Modern life has come to require the consumption of many things.  A modern nation must have a thriving chemical industry to sustain at least some of its need for manufactured materials. It is quite difficult and isolating to live a life free of paint and plastics or diesel and drugs. Choosing paper over plastic at the supermarket requires a difficult calculation of comparative environmental insults. Pulp manufacture vs polymer manufacture- which is the least evil? I’m not sure.  

The path to a cleaner and safer life in these modern times is surely a life that pursues fewer consumables. Less throw-away stuff.  Less calorie intake and greater calorie expenditure. Reduced consumption of foods engineered by modifiers and additives.

Given the expectation of multitasking in our culture, it is increasingly difficult to arrange to prepare fresh foods. Meal preparation time eats into commuting time.

Now that I think it through, maybe it’s our culture that is killing us? Maybe our adverse exposure to deleterious substances is an artifact of a cultural requirement for increased productivity.
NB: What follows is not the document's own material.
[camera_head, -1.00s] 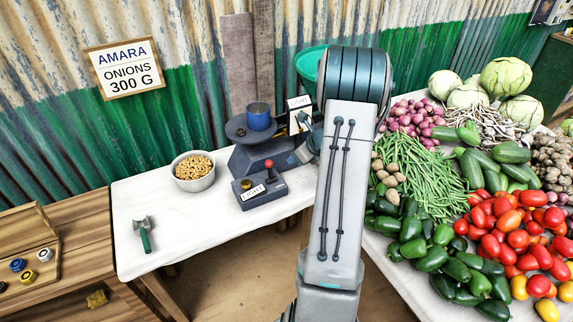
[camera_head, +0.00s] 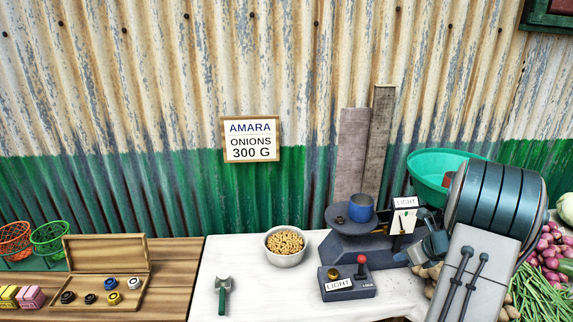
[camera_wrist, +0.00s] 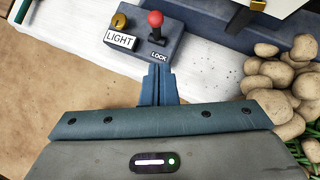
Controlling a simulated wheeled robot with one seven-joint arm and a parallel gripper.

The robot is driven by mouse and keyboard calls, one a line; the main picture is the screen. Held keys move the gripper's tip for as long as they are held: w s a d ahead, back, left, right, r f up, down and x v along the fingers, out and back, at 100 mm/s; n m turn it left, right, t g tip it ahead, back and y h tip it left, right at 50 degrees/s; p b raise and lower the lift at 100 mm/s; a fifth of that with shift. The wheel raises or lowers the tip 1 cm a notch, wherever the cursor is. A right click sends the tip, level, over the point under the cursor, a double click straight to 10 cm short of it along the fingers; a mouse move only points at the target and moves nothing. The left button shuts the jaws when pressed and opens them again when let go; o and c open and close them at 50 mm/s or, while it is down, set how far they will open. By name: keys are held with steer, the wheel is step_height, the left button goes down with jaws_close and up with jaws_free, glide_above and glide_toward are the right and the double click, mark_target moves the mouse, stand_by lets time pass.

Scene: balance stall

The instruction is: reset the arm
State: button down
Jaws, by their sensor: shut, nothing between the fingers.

At the outset, I said I was not an apologist for the chemical industry. But I am not a Luddite either. Modern material science (which includes chemistry) has brought aid against a great many of the hazards and inconveniences of life. As we pass through the age of increasing population and peak oil we must adjust our expectations of the benefits of manufactured goods in the betterment of our lives. Linear extrapolations such as “more = better” begin to fail at high levels of consumption. That is the lesson that I’ve taken.